Task brief - Consider the data that follows and state how many lines contain the string "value", using the number alone.

Information supplied -
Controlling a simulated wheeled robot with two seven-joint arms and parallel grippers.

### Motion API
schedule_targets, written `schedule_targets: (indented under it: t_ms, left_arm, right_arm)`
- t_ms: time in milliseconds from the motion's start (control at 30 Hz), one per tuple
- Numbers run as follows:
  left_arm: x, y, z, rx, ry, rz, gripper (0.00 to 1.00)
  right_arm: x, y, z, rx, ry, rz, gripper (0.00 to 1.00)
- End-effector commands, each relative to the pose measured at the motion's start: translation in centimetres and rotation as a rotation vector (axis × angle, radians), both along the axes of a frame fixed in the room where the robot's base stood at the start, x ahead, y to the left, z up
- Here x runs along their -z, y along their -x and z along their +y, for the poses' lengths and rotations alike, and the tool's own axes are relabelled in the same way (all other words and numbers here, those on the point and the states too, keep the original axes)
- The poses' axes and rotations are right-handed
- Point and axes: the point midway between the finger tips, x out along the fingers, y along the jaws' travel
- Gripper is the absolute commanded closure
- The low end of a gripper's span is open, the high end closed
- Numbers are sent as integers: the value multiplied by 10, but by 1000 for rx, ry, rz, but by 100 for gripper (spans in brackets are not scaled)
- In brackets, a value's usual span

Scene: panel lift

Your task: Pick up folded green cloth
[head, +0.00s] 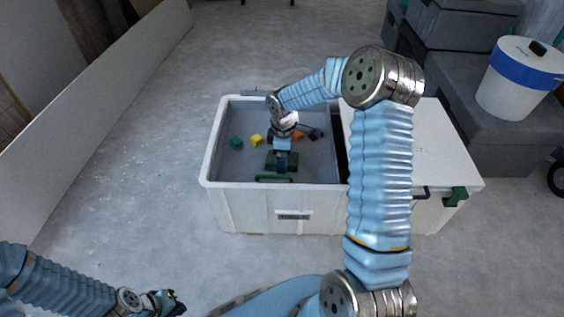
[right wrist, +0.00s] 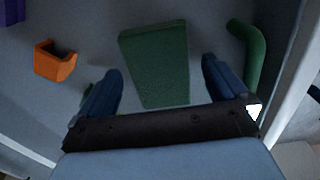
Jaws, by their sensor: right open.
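The folded green cloth (head: 294,161) lies on the floor of the grey-lined white box, partly hidden by my right gripper. In the right wrist view the cloth (right wrist: 155,50) is a flat dark-green block, with its near end between the finger lines. My right gripper (right wrist: 160,70) is open, one blue finger to each side of the cloth's near end, with visible gaps and nothing held. In the head view my right gripper (head: 281,166) reaches down into the box over the cloth. My left gripper (head: 172,302) is low at the left, outside the box; its jaw opening is unclear.
The white box (head: 225,205) has walls around the cloth. A green curved piece (right wrist: 252,55) lies close to the right finger. An orange piece (right wrist: 55,62), a yellow piece (head: 256,140) and a teal piece (head: 236,142) lie further off. A white lid (head: 440,140) covers the box's right part.

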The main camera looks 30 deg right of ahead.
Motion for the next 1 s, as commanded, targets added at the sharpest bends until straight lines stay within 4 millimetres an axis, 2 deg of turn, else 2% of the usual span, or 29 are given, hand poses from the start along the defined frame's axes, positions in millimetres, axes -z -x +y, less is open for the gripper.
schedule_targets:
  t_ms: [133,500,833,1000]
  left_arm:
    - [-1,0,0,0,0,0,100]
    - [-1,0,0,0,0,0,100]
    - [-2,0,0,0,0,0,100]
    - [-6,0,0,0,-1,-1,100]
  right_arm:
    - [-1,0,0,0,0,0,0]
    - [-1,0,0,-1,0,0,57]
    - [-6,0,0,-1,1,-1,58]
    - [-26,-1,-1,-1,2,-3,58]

Exercise answer - 2